▸ Written request: Return, word for word, every line that follows.

· · ·

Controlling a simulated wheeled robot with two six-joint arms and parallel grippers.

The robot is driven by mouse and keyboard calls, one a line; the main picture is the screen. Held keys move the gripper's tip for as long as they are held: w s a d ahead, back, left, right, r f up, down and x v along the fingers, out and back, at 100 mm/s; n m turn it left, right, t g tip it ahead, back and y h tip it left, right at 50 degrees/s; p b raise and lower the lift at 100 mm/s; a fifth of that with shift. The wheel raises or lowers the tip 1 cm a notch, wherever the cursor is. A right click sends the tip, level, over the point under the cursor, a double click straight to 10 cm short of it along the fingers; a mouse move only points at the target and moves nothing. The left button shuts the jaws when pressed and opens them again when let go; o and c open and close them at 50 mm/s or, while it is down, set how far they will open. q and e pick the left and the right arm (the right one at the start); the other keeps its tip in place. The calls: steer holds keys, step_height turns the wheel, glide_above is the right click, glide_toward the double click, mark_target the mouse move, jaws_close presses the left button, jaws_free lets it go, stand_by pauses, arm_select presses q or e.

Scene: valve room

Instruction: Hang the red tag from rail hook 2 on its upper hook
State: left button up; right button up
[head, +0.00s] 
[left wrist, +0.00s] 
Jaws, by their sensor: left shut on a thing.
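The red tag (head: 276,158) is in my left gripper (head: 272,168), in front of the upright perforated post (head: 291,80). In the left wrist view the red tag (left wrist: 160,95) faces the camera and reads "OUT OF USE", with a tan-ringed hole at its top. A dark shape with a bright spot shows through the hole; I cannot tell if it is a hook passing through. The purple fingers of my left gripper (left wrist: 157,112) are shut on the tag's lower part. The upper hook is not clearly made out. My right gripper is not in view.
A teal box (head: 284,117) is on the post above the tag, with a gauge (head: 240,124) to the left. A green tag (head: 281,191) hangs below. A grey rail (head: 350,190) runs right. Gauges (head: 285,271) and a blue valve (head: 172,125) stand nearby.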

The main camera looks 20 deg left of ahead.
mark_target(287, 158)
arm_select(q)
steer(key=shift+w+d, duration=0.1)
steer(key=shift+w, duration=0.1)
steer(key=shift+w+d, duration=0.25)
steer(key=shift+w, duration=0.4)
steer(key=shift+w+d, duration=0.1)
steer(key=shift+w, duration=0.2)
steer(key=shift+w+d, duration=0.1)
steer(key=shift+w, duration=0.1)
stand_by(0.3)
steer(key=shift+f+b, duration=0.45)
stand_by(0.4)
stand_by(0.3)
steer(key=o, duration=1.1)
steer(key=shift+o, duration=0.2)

· · ·

▸ Completed exercise:
Controlling a simulated wheeled robot with two six-joint arms and parallel grippers.

The robot is driven by mouse and keyboard calls, one a line; the main picture is the screen. Held keys move the gripper's tip for as long as they are held: w s a d ahead, back, left, right, r f up, down and x v along the fingers, out and back, at 100 mm/s; n m turn it left, right, t g tip it ahead, back and y h tip it left, right at 50 degrees/s; p b raise and lower the lift at 100 mm/s; a fifth of that with shift. The wheel raises or lowers the tip 1 cm a notch, wherever the cursor is. A right click sends the tip, level, over the point under the cursor, a double click straight to 10 cm short of it along the fingers; a mouse move only points at the target and moves nothing. The left button shuts the jaws when pressed and opens them again when let go; o and c open and close them at 50 mm/s or, while it is down, set how far they will open. q and e pick the left and the right arm (the right one at the start); the other keeps its tip in place. The calls: steer holds keys, step_height turns the wheel, glide_above is the right click, glide_toward the double click, mark_target the mouse move, jaws_close presses the left button, jaws_free lets it go, stand_by pauses, arm_select presses q or e.

Scene: valve room

Instruction: Hang the red tag from rail hook 2 on its upper hook
State: left button up; right button up
[head, +0.00s] 
[left wrist, +0.00s] 
Jaws, by their sensor: left shut on a thing.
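The red tag (head: 276,158) is in my left gripper (head: 272,168), in front of the upright perforated post (head: 291,80). In the left wrist view the red tag (left wrist: 160,95) faces the camera and reads "OUT OF USE", with a tan-ringed hole at its top. A dark shape with a bright spot shows through the hole; I cannot tell if it is a hook passing through. The purple fingers of my left gripper (left wrist: 157,112) are shut on the tag's lower part. The upper hook is not clearly made out. My right gripper is not in view.
A teal box (head: 284,117) is on the post above the tag, with a gauge (head: 240,124) to the left. A green tag (head: 281,191) hangs below. A grey rail (head: 350,190) runs right. Gauges (head: 285,271) and a blue valve (head: 172,125) stand nearby.

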The main camera looks 20 deg left of ahead.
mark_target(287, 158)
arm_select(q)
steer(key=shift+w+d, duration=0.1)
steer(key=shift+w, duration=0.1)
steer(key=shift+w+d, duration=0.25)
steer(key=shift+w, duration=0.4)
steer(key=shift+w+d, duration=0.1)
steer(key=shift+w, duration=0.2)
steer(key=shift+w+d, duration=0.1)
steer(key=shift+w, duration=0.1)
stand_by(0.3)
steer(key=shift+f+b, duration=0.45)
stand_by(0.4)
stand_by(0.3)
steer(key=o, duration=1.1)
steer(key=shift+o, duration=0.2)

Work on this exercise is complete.